▶ [Written task]:
From the listing below, extract each line containing the string "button".

▶ [Dataset content]:
+===+

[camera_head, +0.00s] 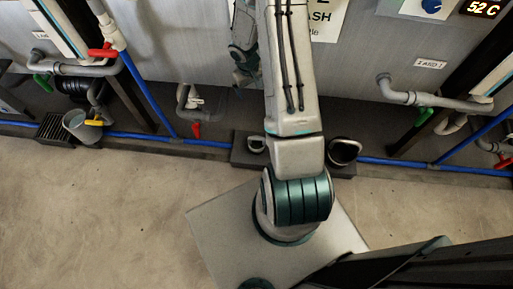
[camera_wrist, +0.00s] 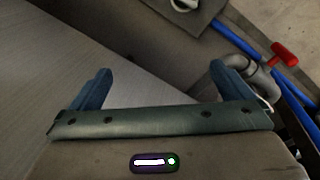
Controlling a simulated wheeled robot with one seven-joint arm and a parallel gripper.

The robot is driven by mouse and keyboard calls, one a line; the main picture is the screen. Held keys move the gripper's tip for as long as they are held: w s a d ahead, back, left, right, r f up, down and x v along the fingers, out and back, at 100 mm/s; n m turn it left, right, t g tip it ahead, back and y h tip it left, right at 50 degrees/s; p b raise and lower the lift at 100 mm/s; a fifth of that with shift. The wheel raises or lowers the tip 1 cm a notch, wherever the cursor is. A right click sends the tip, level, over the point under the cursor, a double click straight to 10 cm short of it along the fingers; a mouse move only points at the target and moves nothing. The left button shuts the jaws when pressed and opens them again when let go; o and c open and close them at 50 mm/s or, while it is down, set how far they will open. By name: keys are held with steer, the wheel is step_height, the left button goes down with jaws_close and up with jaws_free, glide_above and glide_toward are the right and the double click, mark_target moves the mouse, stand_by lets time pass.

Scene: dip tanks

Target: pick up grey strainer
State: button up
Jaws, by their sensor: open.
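My gripper (camera_wrist: 161,72) is open, with its two blue-teal fingers wide apart and nothing between them, beside a grey tank wall in the wrist view. No thing shows clearly as a grey strainer. I cannot tell whether either is the strainer. A pale rounded thing (camera_wrist: 185,4) on a mat is cut by the wrist view's top edge.
A grey bucket (camera_head: 82,126) with a yellow part stands at left beside a black grate (camera_head: 55,129). Blue pipes run along the floor by the wall. A red valve handle (camera_wrist: 285,54) is near the right finger in the wrist view. Open floor (camera_head: 90,215) lies at front left.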

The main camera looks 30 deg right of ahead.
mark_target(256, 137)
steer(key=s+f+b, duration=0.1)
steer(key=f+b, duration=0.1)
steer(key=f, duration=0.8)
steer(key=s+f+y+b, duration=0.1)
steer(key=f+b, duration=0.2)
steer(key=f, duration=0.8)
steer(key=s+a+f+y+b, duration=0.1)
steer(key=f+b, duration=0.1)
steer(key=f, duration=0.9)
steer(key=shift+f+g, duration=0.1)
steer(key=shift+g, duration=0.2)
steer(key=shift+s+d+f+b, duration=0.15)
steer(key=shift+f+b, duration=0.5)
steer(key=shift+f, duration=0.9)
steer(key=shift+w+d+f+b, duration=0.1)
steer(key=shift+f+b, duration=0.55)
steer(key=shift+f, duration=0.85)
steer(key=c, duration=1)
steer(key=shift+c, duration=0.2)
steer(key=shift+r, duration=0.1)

+===+

▶ [Answer for this exercise]:
The robot is driven by mouse and keyboard calls, one a line; the main picture is the screen. Held keys move the gripper's tip for as long as they are held: w s a d ahead, back, left, right, r f up, down and x v along the fingers, out and back, at 100 mm/s; n m turn it left, right, t g tip it ahead, back and y h tip it left, right at 50 degrees/s; p b raise and lower the lift at 100 mm/s; a fifth of that with shift. The wheel raises or lowers the tip 1 cm a notch, wherever the cursor is. A right click sends the tip, level, over the point under the cursor, a double click straight to 10 cm short of it along the fingers; a mouse move only points at the target and moves nothing. The left button shuts the jaws when pressed and opens them again when let go; o and c open and close them at 50 mm/s or, while it is down, set how far they will open. By name: keys are held with steer, the wheel is step_height, the left button goes down with jaws_close and up with jaws_free, glide_above and glide_toward are the right and the double click, mark_target moves the mouse, stand_by lets time pass.
State: button up

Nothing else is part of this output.